Lord's assistant contacted Lindenfeld to arrange a meeting, and Lindenfeld informed Fattah that he would be meeting with Lord. Lindenfeld, along with his partner, Michael Matthews, met with Lord and discussed Fattah's need for funds to mount an intensive media campaign. After that meeting, Lindenfeld reported to Fattah that Lord wanted to help, but that they had not discussed a specific dollar amount. Approximately a week later, Fattah instructed Lindenfeld to meet with Lord a second time. Lord "wanted to know if he could give a substantial amount of money, a million dollars" to Fattah's campaign. JA1630. That prompted Lindenfeld to reply that the amount "would be beyond the campaign finance limits." Id.

Lord proposed a solution: he offered to instead give a million dollars to Strategies in the form of a loan.
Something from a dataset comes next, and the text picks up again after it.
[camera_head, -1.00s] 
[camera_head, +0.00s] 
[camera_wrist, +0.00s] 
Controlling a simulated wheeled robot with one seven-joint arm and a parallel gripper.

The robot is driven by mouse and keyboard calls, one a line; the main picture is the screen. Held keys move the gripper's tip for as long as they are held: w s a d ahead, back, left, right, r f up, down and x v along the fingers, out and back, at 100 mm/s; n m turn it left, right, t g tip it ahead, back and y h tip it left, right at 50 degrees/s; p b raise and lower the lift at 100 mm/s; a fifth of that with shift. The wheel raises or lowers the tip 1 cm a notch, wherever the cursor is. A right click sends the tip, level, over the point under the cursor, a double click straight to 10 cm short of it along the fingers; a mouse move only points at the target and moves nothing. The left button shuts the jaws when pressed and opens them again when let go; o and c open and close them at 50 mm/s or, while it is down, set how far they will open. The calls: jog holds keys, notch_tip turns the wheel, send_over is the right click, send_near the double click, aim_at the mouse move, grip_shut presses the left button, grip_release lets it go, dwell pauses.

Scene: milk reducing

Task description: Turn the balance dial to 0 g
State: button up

To that end, Lindenfeld had a promissory note drafted which specified that Lord was lending Strategies $1 million, and that Strategies promised to repay the $1 million at 9.25% interest, with repayment to commence January 31, 2008. Lindenfeld later acknowledged that the promissory note would make it appear as though Lord's $1 million was not a contribution directly to the Congressman, although he knew that it was actually a loan to the FFM campaign. Indeed, Lindenfeld confirmed with Fattah that neither Lindenfeld nor Strategies would be responsible for repayment. With that understanding, Lindenfeld executed both the note and a security agreement purporting to encumber Strategies' accounts receivable and all its assets.

On May 1, shortly before the primary election, Lord wired $1 million to Lindenfeld. Lindenfeld held the money in Strategies' operating account until Fattah told him how it was to be spent. Some of the money was eventually used for print materials mailed directly to voters. And, at Fattah's direction, Lindenfeld wired a substantial sum to Sydney Lei and Associates (SLA), a company owned by Gregory Naylor which specialized in "get out the vote" efforts.

Naylor had known Fattah for more than 30 years.2 During the campaign, Naylor worked as the field director and was in charge of getting out the vote on election day. On the final day of the campaign, Naylor worked with Vederman, who allowed Naylor to use his credit card to rent vans that would transport Fattah voters to the polls.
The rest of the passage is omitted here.